Ya fuera por su afán de aprender español o por la emoción que le produjo el descubrimiento de cuanto vio en sus viajes a España, en 1951 y en 1954, Klein anotó cuidadosamente sus impresiones acerca del yudo, los toros, Lola Flores y Manolo Caracol, o su descubrimiento del Museo del Prado y los cuadros de El Greco, que tanto influyeron posteriormente en su vocación pictórica.

El cielo de Madrid le inspira un poema profético: "Un día el cielo azul sobre la tierra ha caído / y de su herida la sangre ha brotado. / Era un rojo brillante, chispeando estrepitoso, había negro también allí donde se coagulaba. / Una bolsa de sangre que era España. El cielo azul la ha cubierto, muy pálido. / Cuando se miraban había relámpagos violetas. / La música eran celos, y en la paz del azul reinaba la cólera del rojo. / España divina, dolor y rojo". Por primera vez, estos diarios inéditos del mago del azul verán la luz en la ciudad que los inspiró. En estos cuadernos se intuyen las claves del futuro pintor.

En Madrid, un Klein hiperactivo se enfrentó a sus dos obsesiones, buscar un trabajo y encontrar un gimnasio donde practicar yudo, su gran afición. También estudia filosofía: "He acabado mi curso de filosofía y lo he enviado a París. Es decir que si no está demasiado mal hecho habré concluido en fin algo bien definido en mi vida". En su diario, Klein comenta que a su amigo Joaquín no le han gustado nada sus pinturas, y escribe: "Voy a realizar un paisaje de Toledo, a ver si así lo entiende".

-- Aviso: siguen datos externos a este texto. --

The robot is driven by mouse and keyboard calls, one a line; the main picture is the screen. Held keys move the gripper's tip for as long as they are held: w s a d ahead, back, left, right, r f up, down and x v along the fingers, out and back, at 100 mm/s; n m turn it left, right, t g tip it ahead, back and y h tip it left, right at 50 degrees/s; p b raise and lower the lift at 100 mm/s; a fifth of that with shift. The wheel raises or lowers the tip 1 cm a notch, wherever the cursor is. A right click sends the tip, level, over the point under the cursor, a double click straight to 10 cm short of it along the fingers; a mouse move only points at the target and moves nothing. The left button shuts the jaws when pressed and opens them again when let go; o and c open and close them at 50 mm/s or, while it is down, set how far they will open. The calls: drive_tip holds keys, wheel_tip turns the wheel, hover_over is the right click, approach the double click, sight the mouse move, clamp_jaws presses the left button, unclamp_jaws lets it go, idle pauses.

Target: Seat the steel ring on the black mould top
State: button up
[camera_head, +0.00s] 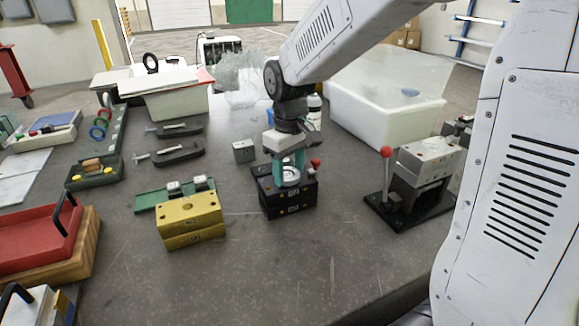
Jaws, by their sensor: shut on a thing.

Por fin, en 1955, Yves Klein presenta su obra Yves: pintures en el Club des Solitaires, en el barrio más elegante de París. La crítica sólo ve en él al chico que han conocido en los salones de su madre, pero no entienden su obra. Su pintura es todo color, no existe la línea. Es un Rothko antes de Rothko. Su madre no acierta más que a decirle: "Estos colores distintos combinan bien..." Un Yves Klein colérico contesta: "No has entendido nada".

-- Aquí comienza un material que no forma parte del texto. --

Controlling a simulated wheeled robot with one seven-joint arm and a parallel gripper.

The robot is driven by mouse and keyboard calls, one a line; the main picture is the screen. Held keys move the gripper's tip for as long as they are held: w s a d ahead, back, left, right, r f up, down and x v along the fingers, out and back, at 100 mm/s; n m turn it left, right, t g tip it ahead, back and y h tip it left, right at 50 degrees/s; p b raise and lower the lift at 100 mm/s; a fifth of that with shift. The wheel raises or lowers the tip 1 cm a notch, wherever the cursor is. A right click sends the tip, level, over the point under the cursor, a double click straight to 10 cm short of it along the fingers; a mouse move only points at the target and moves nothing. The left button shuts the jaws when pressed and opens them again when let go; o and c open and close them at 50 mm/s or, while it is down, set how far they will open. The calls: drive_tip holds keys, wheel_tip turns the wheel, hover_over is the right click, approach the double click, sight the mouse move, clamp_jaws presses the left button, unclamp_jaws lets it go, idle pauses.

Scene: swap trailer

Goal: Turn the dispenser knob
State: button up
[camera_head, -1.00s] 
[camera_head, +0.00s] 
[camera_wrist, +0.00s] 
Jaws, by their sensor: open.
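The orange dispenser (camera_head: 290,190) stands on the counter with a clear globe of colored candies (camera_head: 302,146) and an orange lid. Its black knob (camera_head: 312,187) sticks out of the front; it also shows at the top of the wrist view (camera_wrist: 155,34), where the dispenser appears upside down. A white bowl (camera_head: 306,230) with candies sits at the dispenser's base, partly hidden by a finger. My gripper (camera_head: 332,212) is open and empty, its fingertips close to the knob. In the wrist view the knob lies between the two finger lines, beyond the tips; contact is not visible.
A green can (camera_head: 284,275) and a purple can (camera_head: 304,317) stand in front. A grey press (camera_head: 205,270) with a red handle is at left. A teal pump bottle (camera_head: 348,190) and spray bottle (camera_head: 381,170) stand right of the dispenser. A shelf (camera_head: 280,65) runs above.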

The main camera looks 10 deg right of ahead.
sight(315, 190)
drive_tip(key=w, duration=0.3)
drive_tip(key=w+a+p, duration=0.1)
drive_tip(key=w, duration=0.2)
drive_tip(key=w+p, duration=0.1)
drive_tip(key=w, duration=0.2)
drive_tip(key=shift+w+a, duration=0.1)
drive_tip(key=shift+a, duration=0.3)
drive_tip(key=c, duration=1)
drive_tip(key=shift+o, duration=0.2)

Le quedan siete años de vida y de pintura. A partir de su primera exposición, su actividad es enloquecedora. Todo en Klein es espectáculo. Para que el mundo comprenda su obra, él sabe que tiene que ser cada vez más provocador. Se sitúa en la vanguardia de los happenings. Pinta cuerpos desnudos de mujeres de azul. Controla los medios, la difusión. Él hace lo que sus padres no supieron: "No entiendo cómo mi padre puede quejarse de su posición en el mundo del arte si nunca ha hecho el esfuerzo de entender el mundo en el que vive".


Yves Klein tuvo una carrera artística corta, ocho años. Murió al poco de casarse, en junio de 1962, a los 34 años, de un infarto. Circulan leyendas acerca de si su muerte se debió a la inhalación de los productos químicos con los que pintaba. Pero en realidad la causa fue su ritmo de trabajo, agotador. "Las sesiones de trabajo eran extenuantes", dijo su mujer. En agosto de 1962 nació su hijo póstumo, Yves Klein, su última obra.